Now, we have *near*, *far*, *width*, and *height*. Given
those four values, we need to do four things, and an optional but common fifth.
They are: 1) scale the $x$ axis to $[-1,1]$ according to the width and distance
of the near plane; 2) scale the $y$ axis to $[-1,1]$ according to the height
and distance of the near plane; 3) center the $z$ axis between the near and far
planes and scale it to $[-1,1]$; and finally 4) apply perspective scaling so
objects further from the viewer look smaller. In addition, we usually reflect
the scene so that positive $z$ goes into the screen: this converts it to a
*left-handed* coordinate system where $z$ depths are positive, which is
more convenient for rendering.

We won't go over the mathematical derivation of the projection matrix that performs these transformations (the references at the end of this document do go over it), but the end result is: \begin{equation*} \begin{bmatrix}x' \\ y' \\ z' \\ w'\end{bmatrix} = \begin{bmatrix} \frac{2 \cdot near}{width} & 0 & 0 & 0\\ 0 & \frac{2 \cdot near}{height} & 0 & 0 \\ 0 & 0 & \frac{-(far+near)}{far-near} & \frac{-2 \cdot far \cdot near}{far-near} \\ 0 & 0 & -1 & 0 \end{bmatrix} \begin{bmatrix}x \\ y \\ z \\ w\end{bmatrix} \end{equation*}

Note that the perspective transform, unlike the previous transforms we discussed, changes $w$, so the new $w'$ will not be 1 anymore. This requires normalizing, by dividing through by $w'$.

An optional optimization: we can actually remove points
that are outside of the viewable region (called frustum culling, or clipping)
before normalizing. The space of un-normalized homogeneous coordinates that we
get after multiplying by the projection matrix, but before normalizing, is
called the *clip space*. A point should be culled if its clip space
coordinate, on any axis, is outside the range $[-w',w']$. This saves us from
doing potentially many wasted division operations, from normalizing points that
are just going to be culled anyway. The reason why we can do this is simple. In
normalized device coordinates, the viewable space has been mapped to the cube
that spans $[-1,1]$ on each axis. Therefore, before the normalization by $w'$,
this is equivalent to a cube spanning $[-w',w']$ on each axis. So frustum
culling becomes a simple comparison with $w'$. Then we normalize as usual, but
only the points that weren't culled.

Finally, we have normalized device coordinates, which are almost the final result. All that's left is to draw them to the screen. The $x$ and $y$ axes are mapped to screen pixels, according to the width and height of the screen, with $-1$ representing the left/top edge and $+1$ the right/bottom edge. To avoid distortion, these should be at the same aspect ratio that was used to construct the projection matrix. And, the $z$ axis provides the depth values indicating how far from the camera each point is.
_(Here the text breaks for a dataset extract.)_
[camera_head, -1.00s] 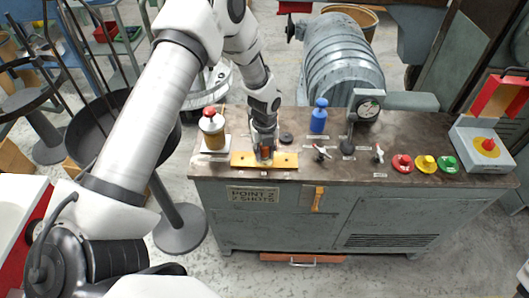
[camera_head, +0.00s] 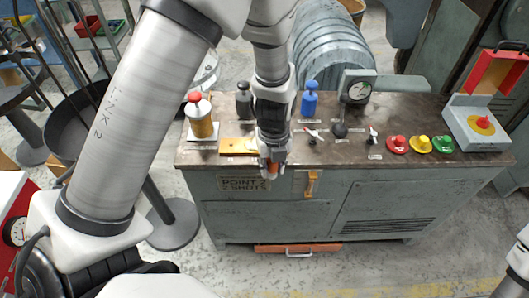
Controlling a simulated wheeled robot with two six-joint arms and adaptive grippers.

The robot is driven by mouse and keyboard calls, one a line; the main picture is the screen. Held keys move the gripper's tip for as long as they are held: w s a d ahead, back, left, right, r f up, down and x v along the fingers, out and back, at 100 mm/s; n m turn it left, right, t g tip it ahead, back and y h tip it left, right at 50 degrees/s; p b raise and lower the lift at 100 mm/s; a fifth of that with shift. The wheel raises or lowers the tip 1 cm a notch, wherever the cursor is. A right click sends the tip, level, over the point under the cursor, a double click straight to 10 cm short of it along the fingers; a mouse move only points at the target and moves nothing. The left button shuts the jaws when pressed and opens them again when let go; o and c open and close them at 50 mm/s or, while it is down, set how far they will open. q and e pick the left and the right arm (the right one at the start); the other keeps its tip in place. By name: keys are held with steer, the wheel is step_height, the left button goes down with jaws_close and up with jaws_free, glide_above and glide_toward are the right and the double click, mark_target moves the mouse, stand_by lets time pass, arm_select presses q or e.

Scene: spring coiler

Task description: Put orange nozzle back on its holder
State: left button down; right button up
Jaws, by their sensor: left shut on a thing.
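My left gripper (camera_head: 270,168) is shut on the orange nozzle (camera_head: 272,171), at the front edge of the workbench top. Only a small bit of orange shows between the fingers; the rest is hidden. A flat yellow plate (camera_head: 237,146) lies on the bench just left of the gripper, with its right part covered by my arm. Which fixture is the nozzle's holder is not clear in this view. My right gripper is out of view.
Red (camera_head: 397,145), yellow (camera_head: 420,144) and green (camera_head: 443,144) buttons sit at right. An orange handle (camera_head: 312,183) hangs on the front.

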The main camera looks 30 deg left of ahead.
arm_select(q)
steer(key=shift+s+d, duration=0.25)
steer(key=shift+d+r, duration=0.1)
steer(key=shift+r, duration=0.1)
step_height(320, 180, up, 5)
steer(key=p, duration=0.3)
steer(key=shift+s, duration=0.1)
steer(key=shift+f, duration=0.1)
That would be needed if we were going beyond a wireframe renderer, and drawing opaque surfaces where it would be necessary to know which surfaces are behind others.

Tying it all together, to render a scene, we need four things: a list of triangles to render (in 3d world coordinates), the location of the camera in the world, a point that the camera is looking at, and the up direction of the camera.

We need to transform the triangle's 3d points to 2d screen coordinates, in order to draw them on screen (or to an image). The transformation from 3d coordinates to 2d points is carried out via the view and perspective transforms discussed above.

We can build the overall rendering transform out of three intermediate transformation matrices:

`cameraLocationTransform`

: Sets the camera at the origin. This is just a translation matrix.`cameraLookTransform`

: Points the camera towards the*look point*, with the correct*up*direction. This one requires some vector math to build the transformation matrix, as explained in the "View space" section above.`perspectiveTransform`

: Adds perspective to the view and converts to normalized device coordinates. This transformation matrix is the one shown in the "Perspective projection" section above.

Once those matrices are computed, we can do wireframe rendering with this pseudocode:

foreach triangle in triangles { foreach vertex in triangle.vertices { // apply the view and perspective transforms vertexViewSpace = perspectiveTransform * cameraLookTransform * cameraLocationTransform * vertex // normalize by dividing through by the homogeneous coordinate w vertexViewSpace.x = vertexViewSpace.x / vertexViewSpace.w vertexViewSpace.y = vertexViewSpace.y / vertexViewSpace.w vertexViewSpace.z = vertexViewSpace.z / vertexViewSpace.w if any of .x/.y/.z are outside the range [-1,1] skip to next vertex // now map [-1,1] into the screen coordinates (0,width) and (0,height) // where (0,0) is the top-left corner of the screen screenCoordinate.x = vertexViewSpace.x * (width/2.0) + (width/2.0) screenCoordinate.y = -vertexViewSpace.y * (height/2.0) + (height/2.0) drawPoint(screenCoordinate) } draw three lines connecting the three vertices' 2d coordinates }

And that, which turns out not to be all that much code once you understand it, is a fully self-contained, wireframe 3d renderer.

This article is, by design, a bit of a whirlwind tour of the entire process. If you'd like a more detailed exposition, including mathematical derivations of each step, there are a number of good sources:

*Game Engine
Architecture* by Jason Gregory (AK Peters, 2009), Chapter 3, "3d Math
for Games", provides an overview of matrix mathematics and an introduction to
transformation matrices, homogeneous coordinates, and the affine transforms.

*Interactive
Computer Graphics: A Top-Down Approach with Shader-Based OpenGL* by
Edward Angel and Dave Shreiner (Addison-Wesley, 2011), Chapter 3, "Geometric
Objects and Transformations", also provides an overview of matrix mathematics
and geometric transforms, with a somewhat more mathematics-heavy approach
grounded in linear algebra.

In the same Angel & Shreiner book, Chapter 4, "Viewing", provides an extensive introduction to cameras, viewing, perspective transforms, and related topics.

Song Ho Ahn's OpenGL tutorials provide a description of what goes on inside OpenGL's implementation of 3d rendering. The section on "Transformation", in particular, traces the series of transformations from object coordinates through to screen coordinates.